## START SOURCE EXCERPT
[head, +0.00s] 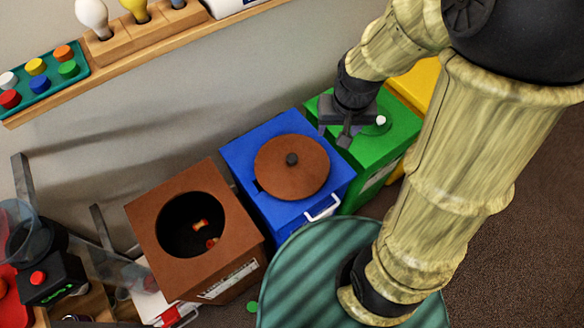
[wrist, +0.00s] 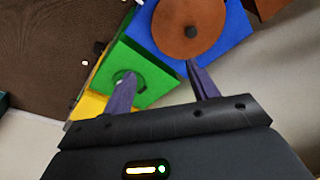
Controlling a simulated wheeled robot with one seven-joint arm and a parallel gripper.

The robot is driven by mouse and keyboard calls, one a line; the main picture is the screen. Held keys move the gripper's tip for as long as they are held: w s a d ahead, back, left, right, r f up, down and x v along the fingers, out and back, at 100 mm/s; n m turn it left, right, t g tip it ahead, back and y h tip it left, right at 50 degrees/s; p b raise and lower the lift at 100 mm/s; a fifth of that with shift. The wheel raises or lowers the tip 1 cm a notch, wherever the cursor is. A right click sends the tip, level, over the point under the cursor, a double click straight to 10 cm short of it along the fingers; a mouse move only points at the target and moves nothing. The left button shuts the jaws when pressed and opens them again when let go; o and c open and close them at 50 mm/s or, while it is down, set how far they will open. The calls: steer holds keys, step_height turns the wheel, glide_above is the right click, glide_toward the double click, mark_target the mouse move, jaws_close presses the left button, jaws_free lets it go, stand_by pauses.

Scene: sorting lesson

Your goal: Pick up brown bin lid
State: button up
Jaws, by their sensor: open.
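The brown bin lid (head: 310,168) is a round brown disc with a dark knob in its middle. It lies on top of the blue bin (head: 240,150), and it also shows at the top of the wrist view (wrist: 176,30). The brown bin (head: 150,215) stands to the left with its round opening uncovered and a few small orange-red items inside. My gripper (head: 334,136) is open and empty, above the green bin, to the right of the lid in the head view. In the wrist view its fingers (wrist: 160,85) are apart and the lid lies beyond them.
The green bin (head: 395,145) has a green lid with a pale knob. A yellow bin (head: 415,78) stands behind it. A wall shelf (head: 75,90) carries bulbs and a tray of coloured pegs. A black device (head: 48,283) is at the lower left. A green bit (head: 252,306) lies on the floor.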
## END SOURCE EXCERPT
- GOAL OF THE EXERCISE
Are you able to set down all the lines above exactly, without any pictures?

- ANSWER BELOW
[head, +0.00s] 
[wrist, +0.00s] 
Controlling a simulated wheeled robot with one seven-joint arm and a parallel gripper.

The robot is driven by mouse and keyboard calls, one a line; the main picture is the screen. Held keys move the gripper's tip for as long as they are held: w s a d ahead, back, left, right, r f up, down and x v along the fingers, out and back, at 100 mm/s; n m turn it left, right, t g tip it ahead, back and y h tip it left, right at 50 degrees/s; p b raise and lower the lift at 100 mm/s; a fifth of that with shift. The wheel raises or lowers the tip 1 cm a notch, wherever the cursor is. A right click sends the tip, level, over the point under the cursor, a double click straight to 10 cm short of it along the fingers; a mouse move only points at the target and moves nothing. The left button shuts the jaws when pressed and opens them again when let go; o and c open and close them at 50 mm/s or, while it is down, set how far they will open. The calls: steer holds keys, step_height turns the wheel, glide_above is the right click, glide_toward the double click, mark_target the mouse move, jaws_close presses the left button, jaws_free lets it go, stand_by pauses.

Scene: sorting lesson

Your goal: Pick up brown bin lid
State: button up
Jaws, by their sensor: open.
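The brown bin lid (head: 310,168) is a round brown disc with a dark knob in its middle. It lies on top of the blue bin (head: 240,150), and it also shows at the top of the wrist view (wrist: 176,30). The brown bin (head: 150,215) stands to the left with its round opening uncovered and a few small orange-red items inside. My gripper (head: 334,136) is open and empty, above the green bin, to the right of the lid in the head view. In the wrist view its fingers (wrist: 160,85) are apart and the lid lies beyond them.
The green bin (head: 395,145) has a green lid with a pale knob. A yellow bin (head: 415,78) stands behind it. A wall shelf (head: 75,90) carries bulbs and a tray of coloured pegs. A black device (head: 48,283) is at the lower left. A green bit (head: 252,306) lies on the floor.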

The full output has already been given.